Highlighted improvements are:

  • Cognitive. On favouriting, our user must be navigated to the Favourites tab on Homepage.
  • Motor. The Kebab menus on list items are too fiddly. Make swipes.
  • Cognitive. Update the tab design to look like tabs.

Learnings

  • More care needs taking not to mislead candidates with fictional dates, data, and copy texts.
  • Paper is not our users’ natural medium. Our users expect screen interactions. Paper may distract?
  • We should anticipate procedural differences, assume nothing, and learn to shuffle more quickly!

Detailed UI discussions arising from testing are highlighted in Appendix B.

Summary

The Ulster Bank’s art direction and UI design are flawed. While aiming to improve only a flow, heuristic evaluations and usability testing proved the UI required some updating too.

While testing “paper” prototypes seemed a poor second-cousin to software prototyping and wireframing, it proved its worth toward our use of technology. Although the technology was reassuring and a bit of fun – and if not entirely outwith the project scope – the Axure click-thru and Principle animations helped confirm and shape our assumptions made during “paper” prototyping. We – and our users – are able to feel the experience in real-time.

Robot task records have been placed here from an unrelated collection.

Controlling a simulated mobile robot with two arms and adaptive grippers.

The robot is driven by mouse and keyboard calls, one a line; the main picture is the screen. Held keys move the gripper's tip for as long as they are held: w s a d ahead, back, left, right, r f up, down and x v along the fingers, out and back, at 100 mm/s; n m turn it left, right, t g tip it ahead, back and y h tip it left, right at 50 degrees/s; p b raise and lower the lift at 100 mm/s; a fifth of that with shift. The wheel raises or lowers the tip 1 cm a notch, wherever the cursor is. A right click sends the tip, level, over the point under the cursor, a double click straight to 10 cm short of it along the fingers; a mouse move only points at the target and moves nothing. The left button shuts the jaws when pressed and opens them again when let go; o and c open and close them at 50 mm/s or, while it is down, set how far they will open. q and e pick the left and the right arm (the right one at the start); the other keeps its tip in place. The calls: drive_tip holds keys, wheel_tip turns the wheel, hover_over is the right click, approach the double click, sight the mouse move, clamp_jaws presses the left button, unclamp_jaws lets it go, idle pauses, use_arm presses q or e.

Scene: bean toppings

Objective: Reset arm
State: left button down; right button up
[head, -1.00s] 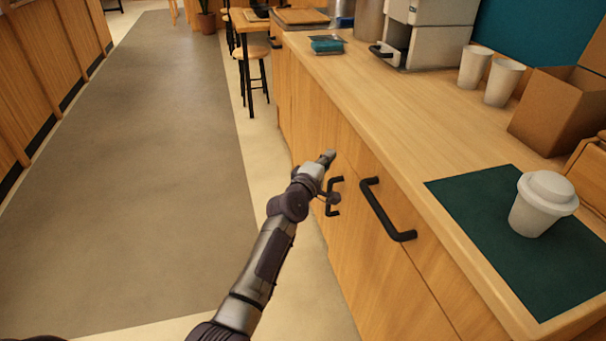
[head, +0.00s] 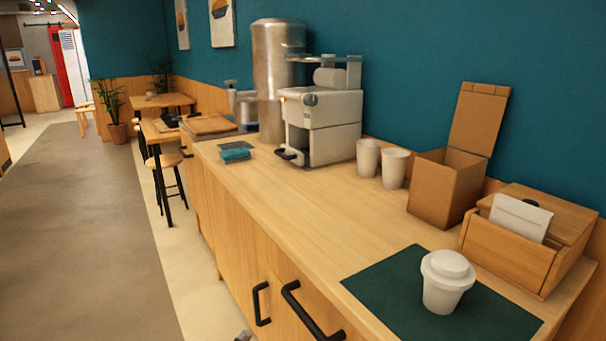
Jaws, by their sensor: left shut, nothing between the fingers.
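Only a small grey tip of my left gripper (head: 243,336) shows at the bottom edge of the head view. It is in front of the counter's cabinet doors, below the black handles, and looks apart from them. It is shut and holds nothing. The rest of my left arm is out of the picture. My right gripper is not in view. A white lidded cup (head: 445,284) stands upright on a dark green mat (head: 385,282) at the counter's near end.
The wooden counter (head: 300,215) holds a coffee machine (head: 335,130), two white cups (head: 381,163), an open cardboard box (head: 440,190) and a wooden box (head: 505,255) with a white packet. Black handles (head: 305,312) stick out from the cabinets. The floor (head: 80,230) at left is clear.

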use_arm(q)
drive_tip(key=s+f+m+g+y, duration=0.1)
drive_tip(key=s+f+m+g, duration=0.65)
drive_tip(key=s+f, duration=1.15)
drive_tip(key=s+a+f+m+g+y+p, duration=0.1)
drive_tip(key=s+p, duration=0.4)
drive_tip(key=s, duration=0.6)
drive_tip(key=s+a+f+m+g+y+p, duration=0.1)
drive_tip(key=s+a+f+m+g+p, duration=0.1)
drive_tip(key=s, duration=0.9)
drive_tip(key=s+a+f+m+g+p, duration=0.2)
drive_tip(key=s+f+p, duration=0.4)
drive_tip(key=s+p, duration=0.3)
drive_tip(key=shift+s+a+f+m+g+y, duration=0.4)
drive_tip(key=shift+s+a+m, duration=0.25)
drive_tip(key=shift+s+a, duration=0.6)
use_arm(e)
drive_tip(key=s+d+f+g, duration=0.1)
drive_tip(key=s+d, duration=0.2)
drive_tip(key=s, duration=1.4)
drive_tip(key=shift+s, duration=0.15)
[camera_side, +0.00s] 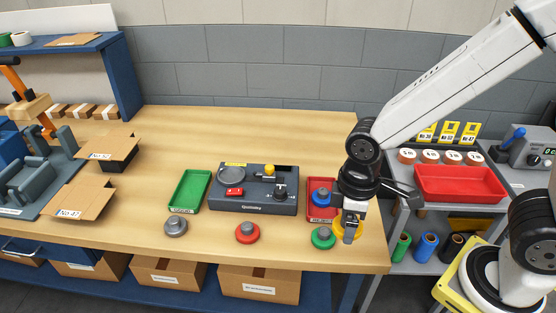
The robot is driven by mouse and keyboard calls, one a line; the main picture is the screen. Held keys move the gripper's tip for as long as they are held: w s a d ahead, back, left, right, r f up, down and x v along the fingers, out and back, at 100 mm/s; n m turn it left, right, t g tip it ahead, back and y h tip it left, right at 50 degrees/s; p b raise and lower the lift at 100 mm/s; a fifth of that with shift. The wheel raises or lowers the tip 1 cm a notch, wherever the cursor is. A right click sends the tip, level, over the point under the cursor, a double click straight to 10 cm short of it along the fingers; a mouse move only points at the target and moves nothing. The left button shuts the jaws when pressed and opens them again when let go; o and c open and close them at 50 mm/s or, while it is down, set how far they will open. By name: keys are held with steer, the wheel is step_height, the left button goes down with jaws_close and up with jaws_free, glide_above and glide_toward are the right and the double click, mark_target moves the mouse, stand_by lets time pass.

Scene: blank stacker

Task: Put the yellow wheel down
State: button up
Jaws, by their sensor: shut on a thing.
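The yellow wheel (337,230) is at the right front of the wooden table, mostly hidden behind my gripper (348,240). My gripper points down and is shut on the yellow wheel. I cannot tell whether the wheel touches the table top. A green wheel (323,239) is close to its left, and a blue wheel (321,197) is just behind, in or over a small red tray (315,214). A red wheel (247,234) and a grey wheel (175,228) stand farther left along the front.
A dark grey device (230,203) with knobs stands behind the red wheel, with a green tray (188,190) at its left. The table's front edge (280,266) is near. A shelf with a larger red tray (460,185) is at the right. Bare table lies behind the device.

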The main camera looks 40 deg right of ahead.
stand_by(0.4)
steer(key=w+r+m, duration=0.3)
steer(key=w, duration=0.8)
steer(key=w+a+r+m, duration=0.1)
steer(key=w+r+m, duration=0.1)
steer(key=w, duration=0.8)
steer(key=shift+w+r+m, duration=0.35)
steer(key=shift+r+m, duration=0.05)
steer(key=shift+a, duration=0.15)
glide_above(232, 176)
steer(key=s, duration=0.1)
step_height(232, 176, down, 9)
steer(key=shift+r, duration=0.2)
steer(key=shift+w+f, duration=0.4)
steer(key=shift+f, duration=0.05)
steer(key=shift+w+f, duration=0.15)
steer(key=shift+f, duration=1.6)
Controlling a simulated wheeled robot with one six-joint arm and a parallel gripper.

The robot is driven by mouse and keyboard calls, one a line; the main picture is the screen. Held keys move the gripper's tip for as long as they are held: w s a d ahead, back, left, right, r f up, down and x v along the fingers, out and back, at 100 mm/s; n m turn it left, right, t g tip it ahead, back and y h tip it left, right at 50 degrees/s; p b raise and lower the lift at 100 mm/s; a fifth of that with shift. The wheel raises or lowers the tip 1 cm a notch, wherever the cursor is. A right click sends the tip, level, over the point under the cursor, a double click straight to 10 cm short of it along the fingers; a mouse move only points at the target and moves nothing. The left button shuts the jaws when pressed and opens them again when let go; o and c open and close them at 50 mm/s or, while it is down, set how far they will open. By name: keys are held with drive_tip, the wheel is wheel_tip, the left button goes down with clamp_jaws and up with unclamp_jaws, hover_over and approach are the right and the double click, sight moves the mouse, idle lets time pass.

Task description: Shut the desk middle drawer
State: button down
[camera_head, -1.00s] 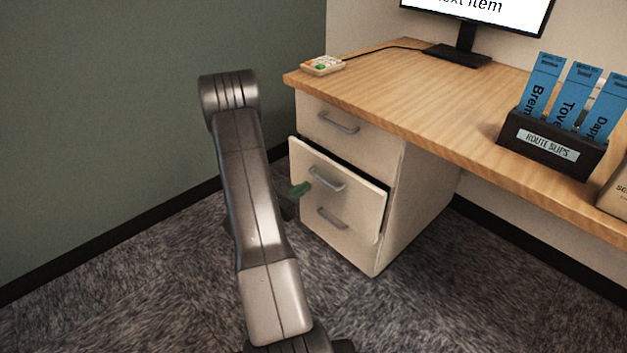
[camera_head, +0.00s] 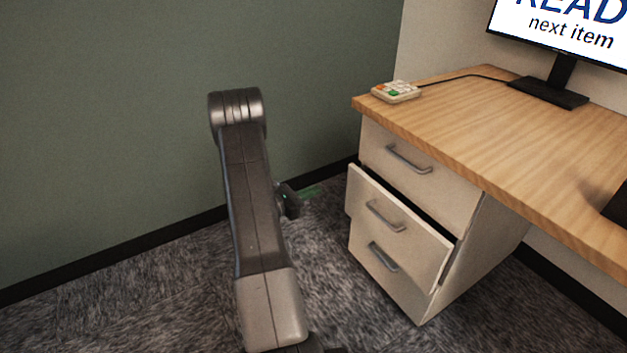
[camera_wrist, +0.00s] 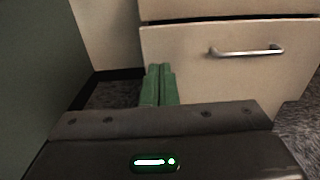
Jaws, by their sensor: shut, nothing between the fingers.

The result is contained in my final version of the Axure click-thru and Goran’s final video, which differ slightly–as they should at this stage. Is the design finished? No. Or, it depends.

quick reference code
Figure 16. QR code for further developed Axure v4

References

Greenberg, S., Carpendale, S., Marquardt N., and Buxton, B. (2011). Sketching User Experiences, The workbook. Waltham, MA, USA: Morgan Kaufmann.

Snyder, C. (2003). Paper Prototyping, The Fast and Easy and Refine User Interfaces . San Francisco, CA, USA: Morgan Kaufmann Publishers.